--- WRITTEN PROBLEM ---
Gather all lines in the records below that include the word "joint".

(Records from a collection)
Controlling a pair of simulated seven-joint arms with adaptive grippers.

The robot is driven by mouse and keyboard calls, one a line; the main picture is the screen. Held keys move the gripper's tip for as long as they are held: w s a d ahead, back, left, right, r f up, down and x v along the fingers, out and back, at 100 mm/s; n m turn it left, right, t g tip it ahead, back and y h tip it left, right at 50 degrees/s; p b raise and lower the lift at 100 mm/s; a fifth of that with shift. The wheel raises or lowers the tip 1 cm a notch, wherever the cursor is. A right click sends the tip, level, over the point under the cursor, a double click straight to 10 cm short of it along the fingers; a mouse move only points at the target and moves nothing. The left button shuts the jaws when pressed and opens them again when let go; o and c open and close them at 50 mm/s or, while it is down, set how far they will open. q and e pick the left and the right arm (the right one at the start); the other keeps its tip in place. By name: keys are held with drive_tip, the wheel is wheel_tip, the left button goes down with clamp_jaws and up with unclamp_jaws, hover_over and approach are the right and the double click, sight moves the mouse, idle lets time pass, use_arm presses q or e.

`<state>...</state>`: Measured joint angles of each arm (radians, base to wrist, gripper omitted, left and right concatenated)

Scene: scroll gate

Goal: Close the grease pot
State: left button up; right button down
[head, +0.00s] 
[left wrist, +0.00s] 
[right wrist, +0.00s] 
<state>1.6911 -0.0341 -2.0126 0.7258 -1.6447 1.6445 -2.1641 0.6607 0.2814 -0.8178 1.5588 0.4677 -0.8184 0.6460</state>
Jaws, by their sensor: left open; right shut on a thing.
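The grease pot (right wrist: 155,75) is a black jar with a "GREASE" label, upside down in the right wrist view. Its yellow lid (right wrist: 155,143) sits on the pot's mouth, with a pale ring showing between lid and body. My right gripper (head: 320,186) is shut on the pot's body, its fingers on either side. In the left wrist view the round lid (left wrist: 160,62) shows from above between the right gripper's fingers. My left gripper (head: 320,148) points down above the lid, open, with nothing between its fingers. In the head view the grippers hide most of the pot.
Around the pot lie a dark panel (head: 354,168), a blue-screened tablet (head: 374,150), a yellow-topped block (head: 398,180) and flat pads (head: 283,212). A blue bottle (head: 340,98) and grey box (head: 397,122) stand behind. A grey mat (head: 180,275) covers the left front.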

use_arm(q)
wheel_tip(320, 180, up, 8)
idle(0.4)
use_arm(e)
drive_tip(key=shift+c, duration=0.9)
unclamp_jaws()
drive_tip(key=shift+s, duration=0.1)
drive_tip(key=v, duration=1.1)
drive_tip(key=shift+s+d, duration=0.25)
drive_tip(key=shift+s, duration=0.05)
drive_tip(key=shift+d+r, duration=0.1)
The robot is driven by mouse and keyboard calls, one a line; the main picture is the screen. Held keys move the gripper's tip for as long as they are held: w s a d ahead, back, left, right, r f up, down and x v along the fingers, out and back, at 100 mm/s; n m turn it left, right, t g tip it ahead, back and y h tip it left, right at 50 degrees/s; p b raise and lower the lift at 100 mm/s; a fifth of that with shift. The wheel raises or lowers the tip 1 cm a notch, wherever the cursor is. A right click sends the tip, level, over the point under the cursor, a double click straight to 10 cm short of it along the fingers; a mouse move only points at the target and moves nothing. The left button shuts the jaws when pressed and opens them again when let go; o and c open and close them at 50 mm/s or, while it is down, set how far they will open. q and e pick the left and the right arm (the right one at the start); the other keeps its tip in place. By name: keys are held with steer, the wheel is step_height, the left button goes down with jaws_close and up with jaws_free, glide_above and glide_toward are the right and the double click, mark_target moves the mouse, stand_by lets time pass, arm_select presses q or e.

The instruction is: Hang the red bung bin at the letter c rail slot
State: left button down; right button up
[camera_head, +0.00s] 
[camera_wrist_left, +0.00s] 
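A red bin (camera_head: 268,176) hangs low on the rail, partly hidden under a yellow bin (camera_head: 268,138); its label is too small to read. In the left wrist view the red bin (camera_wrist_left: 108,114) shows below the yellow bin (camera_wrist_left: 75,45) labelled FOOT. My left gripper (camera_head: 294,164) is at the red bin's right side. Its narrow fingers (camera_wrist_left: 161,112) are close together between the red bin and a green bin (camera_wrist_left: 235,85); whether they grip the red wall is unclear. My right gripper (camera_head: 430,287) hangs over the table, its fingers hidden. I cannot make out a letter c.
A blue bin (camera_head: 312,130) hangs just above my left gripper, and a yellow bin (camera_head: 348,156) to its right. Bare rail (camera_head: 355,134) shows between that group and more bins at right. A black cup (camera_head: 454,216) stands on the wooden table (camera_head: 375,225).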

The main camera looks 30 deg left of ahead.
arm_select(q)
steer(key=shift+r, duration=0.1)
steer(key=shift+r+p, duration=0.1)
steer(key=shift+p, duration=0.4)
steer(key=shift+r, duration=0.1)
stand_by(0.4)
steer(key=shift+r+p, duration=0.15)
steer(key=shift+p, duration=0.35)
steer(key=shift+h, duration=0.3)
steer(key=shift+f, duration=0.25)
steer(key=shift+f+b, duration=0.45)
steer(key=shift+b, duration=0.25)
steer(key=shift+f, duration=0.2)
==
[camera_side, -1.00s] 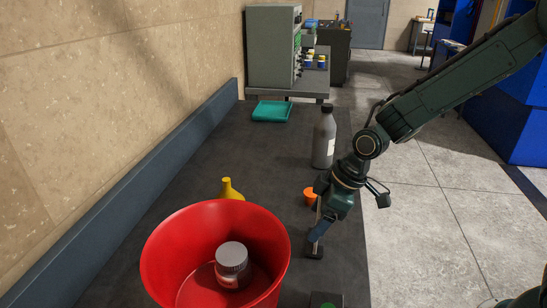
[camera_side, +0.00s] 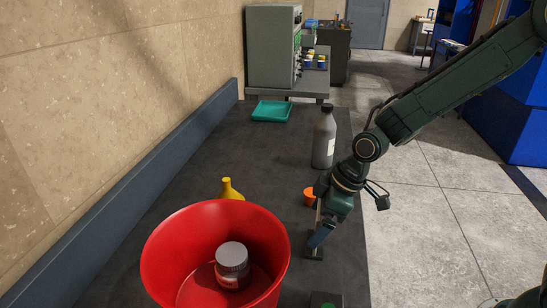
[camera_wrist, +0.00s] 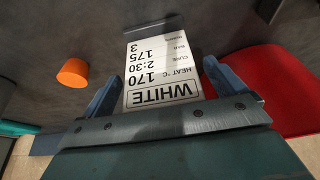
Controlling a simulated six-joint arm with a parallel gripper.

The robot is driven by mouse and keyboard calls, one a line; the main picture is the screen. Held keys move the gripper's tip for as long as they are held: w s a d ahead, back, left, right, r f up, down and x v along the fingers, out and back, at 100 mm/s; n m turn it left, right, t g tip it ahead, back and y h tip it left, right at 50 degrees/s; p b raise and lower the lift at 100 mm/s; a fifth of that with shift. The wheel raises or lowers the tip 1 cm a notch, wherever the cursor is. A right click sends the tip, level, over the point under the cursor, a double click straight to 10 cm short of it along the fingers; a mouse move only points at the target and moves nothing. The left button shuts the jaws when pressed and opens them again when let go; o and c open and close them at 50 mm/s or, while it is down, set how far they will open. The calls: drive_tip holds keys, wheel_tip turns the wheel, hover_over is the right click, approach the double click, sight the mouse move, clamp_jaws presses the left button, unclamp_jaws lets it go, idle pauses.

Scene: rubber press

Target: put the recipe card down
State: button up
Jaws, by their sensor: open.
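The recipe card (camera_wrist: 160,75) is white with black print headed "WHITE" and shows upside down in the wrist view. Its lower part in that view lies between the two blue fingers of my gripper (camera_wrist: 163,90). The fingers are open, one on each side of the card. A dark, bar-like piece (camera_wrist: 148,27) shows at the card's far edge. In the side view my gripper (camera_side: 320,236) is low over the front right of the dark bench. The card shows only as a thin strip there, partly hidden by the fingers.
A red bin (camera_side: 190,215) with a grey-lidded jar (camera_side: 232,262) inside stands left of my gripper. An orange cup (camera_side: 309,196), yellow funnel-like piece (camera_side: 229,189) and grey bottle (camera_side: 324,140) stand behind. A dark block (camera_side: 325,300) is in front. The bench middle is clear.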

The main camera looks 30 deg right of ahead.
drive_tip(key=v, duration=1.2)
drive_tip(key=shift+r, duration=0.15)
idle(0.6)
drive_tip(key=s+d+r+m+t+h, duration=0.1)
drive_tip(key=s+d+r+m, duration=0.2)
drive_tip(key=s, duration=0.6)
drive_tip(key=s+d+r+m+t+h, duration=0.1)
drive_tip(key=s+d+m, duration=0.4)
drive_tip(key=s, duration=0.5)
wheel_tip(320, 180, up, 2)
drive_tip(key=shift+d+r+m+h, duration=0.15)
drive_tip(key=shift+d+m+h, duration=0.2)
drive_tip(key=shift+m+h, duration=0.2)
==
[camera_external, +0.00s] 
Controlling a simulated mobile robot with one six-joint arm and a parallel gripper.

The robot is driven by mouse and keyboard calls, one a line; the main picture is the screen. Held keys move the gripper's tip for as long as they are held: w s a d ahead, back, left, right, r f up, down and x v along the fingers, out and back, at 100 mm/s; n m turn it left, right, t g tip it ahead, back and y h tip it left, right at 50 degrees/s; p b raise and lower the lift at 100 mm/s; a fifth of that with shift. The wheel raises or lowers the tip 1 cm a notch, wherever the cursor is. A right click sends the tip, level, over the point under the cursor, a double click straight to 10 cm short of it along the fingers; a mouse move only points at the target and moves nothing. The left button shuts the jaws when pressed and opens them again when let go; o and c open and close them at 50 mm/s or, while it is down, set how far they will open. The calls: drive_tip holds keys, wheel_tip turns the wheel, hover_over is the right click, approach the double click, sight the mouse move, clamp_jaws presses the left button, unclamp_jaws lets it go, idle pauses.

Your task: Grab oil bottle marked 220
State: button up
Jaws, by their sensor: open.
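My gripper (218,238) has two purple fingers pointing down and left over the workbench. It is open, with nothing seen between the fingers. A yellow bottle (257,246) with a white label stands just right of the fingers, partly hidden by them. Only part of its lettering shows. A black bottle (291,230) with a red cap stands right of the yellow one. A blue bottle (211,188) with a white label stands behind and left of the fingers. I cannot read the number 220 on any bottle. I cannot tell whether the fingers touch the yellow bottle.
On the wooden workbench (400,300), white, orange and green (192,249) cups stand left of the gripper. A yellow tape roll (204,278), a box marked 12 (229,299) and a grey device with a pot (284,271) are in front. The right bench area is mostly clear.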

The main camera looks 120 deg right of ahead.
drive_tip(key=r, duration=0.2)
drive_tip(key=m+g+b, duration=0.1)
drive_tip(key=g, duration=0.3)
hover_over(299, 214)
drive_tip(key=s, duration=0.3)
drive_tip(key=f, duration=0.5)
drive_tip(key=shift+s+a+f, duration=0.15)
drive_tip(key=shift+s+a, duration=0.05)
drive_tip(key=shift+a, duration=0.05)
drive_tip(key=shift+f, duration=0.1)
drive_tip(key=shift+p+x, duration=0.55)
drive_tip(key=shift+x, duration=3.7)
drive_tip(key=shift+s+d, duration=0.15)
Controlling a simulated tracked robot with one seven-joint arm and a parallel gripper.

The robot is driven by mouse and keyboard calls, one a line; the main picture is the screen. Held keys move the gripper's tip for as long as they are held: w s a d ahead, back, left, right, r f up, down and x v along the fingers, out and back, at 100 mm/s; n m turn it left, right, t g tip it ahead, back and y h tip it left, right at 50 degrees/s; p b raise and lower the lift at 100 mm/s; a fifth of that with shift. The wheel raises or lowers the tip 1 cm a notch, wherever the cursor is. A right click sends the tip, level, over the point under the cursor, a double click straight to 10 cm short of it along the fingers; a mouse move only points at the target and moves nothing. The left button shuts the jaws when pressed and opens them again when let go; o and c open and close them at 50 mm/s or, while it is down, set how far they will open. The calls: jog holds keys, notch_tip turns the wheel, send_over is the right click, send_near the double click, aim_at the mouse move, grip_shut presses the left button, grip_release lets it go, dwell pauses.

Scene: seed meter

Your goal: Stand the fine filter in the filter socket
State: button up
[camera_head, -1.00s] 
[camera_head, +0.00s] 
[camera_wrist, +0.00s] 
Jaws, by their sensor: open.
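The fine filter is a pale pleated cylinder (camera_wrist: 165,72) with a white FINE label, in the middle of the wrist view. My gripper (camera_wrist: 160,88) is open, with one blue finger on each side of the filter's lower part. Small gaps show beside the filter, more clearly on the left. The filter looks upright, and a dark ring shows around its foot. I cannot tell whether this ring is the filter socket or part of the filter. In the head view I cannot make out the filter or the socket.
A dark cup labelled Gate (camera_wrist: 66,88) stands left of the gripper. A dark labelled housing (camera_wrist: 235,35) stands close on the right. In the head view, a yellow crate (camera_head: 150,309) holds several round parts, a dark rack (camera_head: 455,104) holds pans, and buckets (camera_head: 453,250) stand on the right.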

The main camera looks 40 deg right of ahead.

--- SOLVED PROBLEM ---
Controlling a pair of simulated seven-joint arms with adaptive grippers.
`<state>...</state>`: Measured joint angles of each arm (radians, base to wrist, gripper omitted, left and right concatenated)
Controlling a simulated six-joint arm with a parallel gripper.
Controlling a simulated mobile robot with one six-joint arm and a parallel gripper.
Controlling a simulated tracked robot with one seven-joint arm and a parallel gripper.

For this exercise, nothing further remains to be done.